====== Supplied data

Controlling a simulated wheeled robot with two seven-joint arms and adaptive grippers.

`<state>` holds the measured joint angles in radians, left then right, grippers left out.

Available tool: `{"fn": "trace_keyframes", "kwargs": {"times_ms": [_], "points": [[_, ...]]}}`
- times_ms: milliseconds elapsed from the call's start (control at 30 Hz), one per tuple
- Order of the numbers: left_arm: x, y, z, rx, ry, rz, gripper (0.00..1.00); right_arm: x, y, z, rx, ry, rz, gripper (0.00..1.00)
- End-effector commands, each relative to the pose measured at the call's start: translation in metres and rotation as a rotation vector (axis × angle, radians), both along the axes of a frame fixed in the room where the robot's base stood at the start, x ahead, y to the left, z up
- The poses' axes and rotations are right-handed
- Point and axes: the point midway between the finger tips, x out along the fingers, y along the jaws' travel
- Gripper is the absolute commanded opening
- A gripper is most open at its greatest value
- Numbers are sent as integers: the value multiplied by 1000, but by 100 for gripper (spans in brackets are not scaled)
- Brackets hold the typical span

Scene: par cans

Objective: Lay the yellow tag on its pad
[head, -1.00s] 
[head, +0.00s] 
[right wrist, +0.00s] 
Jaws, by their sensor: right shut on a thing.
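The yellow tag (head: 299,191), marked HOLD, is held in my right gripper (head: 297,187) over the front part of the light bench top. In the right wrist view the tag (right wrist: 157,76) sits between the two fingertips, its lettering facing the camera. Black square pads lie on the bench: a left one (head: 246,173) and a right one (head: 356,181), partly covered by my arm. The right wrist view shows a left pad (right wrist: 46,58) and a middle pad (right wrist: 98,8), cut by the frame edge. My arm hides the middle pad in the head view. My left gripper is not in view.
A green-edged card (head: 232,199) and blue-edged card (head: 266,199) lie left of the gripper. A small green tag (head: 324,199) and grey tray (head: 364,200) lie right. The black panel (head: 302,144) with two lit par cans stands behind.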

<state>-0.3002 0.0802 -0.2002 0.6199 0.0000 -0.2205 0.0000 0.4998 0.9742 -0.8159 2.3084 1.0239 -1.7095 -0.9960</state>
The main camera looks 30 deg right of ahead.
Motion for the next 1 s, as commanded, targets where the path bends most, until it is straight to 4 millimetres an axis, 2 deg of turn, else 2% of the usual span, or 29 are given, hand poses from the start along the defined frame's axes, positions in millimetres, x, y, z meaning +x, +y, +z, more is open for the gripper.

============
====== Supplied data

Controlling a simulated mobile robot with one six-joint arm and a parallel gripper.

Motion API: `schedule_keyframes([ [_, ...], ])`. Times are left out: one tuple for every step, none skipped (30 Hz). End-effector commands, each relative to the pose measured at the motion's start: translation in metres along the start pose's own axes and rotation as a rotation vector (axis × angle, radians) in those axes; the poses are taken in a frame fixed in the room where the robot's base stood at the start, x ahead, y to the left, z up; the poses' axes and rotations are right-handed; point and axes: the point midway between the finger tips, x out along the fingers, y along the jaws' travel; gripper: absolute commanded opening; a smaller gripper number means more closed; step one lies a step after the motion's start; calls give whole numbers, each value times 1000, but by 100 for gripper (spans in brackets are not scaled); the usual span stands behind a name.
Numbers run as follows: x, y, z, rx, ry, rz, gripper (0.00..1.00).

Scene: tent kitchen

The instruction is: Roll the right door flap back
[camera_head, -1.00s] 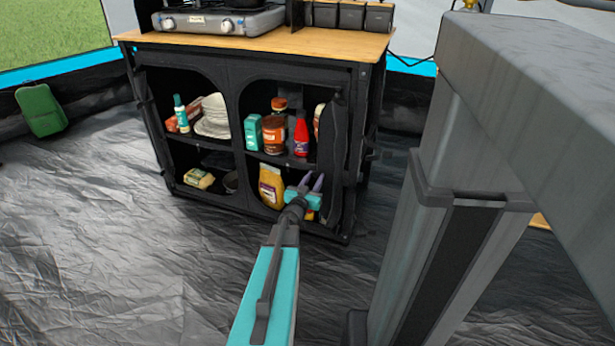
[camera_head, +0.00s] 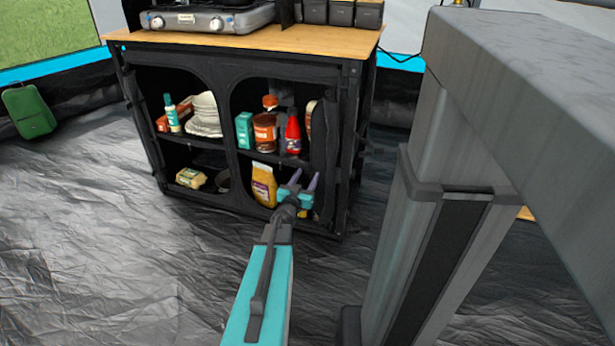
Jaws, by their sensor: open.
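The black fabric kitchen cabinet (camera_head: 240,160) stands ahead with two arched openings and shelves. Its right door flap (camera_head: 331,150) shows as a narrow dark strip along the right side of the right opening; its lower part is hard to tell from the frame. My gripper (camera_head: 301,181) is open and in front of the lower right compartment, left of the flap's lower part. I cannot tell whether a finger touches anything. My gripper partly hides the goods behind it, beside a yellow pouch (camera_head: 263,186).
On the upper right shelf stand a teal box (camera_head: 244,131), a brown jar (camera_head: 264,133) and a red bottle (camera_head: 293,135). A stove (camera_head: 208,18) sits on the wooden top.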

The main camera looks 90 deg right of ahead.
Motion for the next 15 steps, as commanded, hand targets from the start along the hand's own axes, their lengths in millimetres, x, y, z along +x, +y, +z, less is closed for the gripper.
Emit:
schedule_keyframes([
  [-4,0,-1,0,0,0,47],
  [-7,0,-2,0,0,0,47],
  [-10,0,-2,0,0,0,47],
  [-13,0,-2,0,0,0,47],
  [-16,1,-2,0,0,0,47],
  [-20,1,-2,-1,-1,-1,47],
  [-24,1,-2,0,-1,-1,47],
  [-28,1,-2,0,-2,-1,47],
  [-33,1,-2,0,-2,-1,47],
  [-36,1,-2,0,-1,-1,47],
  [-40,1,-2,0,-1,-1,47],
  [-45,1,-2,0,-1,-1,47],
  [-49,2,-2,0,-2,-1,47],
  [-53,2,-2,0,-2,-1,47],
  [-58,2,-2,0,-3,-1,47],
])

============

**Instructions for the task:**
For the entries above, state how many lines contain the word "main". Provide the number by itself.

**Answer for this exercise:**
2